* **Material**:
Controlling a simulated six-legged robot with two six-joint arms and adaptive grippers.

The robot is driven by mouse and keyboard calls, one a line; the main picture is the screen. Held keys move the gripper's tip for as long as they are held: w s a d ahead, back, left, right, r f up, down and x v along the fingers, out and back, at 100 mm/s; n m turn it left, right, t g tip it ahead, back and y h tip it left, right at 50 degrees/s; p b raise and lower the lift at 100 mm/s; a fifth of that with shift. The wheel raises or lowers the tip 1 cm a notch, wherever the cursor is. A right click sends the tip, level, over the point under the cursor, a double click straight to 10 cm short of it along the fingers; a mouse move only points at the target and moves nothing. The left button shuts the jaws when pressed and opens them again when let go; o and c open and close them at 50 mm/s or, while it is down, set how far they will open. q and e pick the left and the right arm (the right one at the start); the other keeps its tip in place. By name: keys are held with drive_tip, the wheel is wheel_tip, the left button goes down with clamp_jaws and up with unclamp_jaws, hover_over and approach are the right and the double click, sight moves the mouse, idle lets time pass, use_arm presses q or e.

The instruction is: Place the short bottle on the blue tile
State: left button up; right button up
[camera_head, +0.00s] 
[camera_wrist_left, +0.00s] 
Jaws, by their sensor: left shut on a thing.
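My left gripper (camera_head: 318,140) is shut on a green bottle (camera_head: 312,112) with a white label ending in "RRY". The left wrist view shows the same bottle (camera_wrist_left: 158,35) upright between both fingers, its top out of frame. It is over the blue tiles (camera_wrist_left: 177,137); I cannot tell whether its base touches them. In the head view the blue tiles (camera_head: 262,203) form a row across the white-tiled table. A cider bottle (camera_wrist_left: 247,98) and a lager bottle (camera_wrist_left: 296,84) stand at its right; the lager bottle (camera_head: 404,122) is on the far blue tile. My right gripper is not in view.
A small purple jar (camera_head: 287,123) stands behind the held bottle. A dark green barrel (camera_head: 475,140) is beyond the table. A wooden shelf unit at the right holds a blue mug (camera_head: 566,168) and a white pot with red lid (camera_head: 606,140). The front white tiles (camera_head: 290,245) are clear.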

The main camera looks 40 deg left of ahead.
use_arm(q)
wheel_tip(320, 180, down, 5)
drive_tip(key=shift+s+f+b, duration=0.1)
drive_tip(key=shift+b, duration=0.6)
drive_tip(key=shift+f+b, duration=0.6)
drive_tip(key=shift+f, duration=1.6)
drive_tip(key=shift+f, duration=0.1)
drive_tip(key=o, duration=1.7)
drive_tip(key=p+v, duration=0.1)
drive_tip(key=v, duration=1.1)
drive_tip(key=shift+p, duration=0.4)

* **Problem**:
Can you give every line above again, exactly as written?

* **Result of the exercise**:
Controlling a simulated six-legged robot with two six-joint arms and adaptive grippers.

The robot is driven by mouse and keyboard calls, one a line; the main picture is the screen. Held keys move the gripper's tip for as long as they are held: w s a d ahead, back, left, right, r f up, down and x v along the fingers, out and back, at 100 mm/s; n m turn it left, right, t g tip it ahead, back and y h tip it left, right at 50 degrees/s; p b raise and lower the lift at 100 mm/s; a fifth of that with shift. The wheel raises or lowers the tip 1 cm a notch, wherever the cursor is. A right click sends the tip, level, over the point under the cursor, a double click straight to 10 cm short of it along the fingers; a mouse move only points at the target and moves nothing. The left button shuts the jaws when pressed and opens them again when let go; o and c open and close them at 50 mm/s or, while it is down, set how far they will open. q and e pick the left and the right arm (the right one at the start); the other keeps its tip in place. By name: keys are held with drive_tip, the wheel is wheel_tip, the left button goes down with clamp_jaws and up with unclamp_jaws, hover_over and approach are the right and the double click, sight moves the mouse, idle lets time pass, use_arm presses q or e.

The instruction is: Place the short bottle on the blue tile
State: left button up; right button up
[camera_head, +0.00s] 
[camera_wrist_left, +0.00s] 
Jaws, by their sensor: left shut on a thing.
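My left gripper (camera_head: 318,140) is shut on a green bottle (camera_head: 312,112) with a white label ending in "RRY". The left wrist view shows the same bottle (camera_wrist_left: 158,35) upright between both fingers, its top out of frame. It is over the blue tiles (camera_wrist_left: 177,137); I cannot tell whether its base touches them. In the head view the blue tiles (camera_head: 262,203) form a row across the white-tiled table. A cider bottle (camera_wrist_left: 247,98) and a lager bottle (camera_wrist_left: 296,84) stand at its right; the lager bottle (camera_head: 404,122) is on the far blue tile. My right gripper is not in view.
A small purple jar (camera_head: 287,123) stands behind the held bottle. A dark green barrel (camera_head: 475,140) is beyond the table. A wooden shelf unit at the right holds a blue mug (camera_head: 566,168) and a white pot with red lid (camera_head: 606,140). The front white tiles (camera_head: 290,245) are clear.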

The main camera looks 40 deg left of ahead.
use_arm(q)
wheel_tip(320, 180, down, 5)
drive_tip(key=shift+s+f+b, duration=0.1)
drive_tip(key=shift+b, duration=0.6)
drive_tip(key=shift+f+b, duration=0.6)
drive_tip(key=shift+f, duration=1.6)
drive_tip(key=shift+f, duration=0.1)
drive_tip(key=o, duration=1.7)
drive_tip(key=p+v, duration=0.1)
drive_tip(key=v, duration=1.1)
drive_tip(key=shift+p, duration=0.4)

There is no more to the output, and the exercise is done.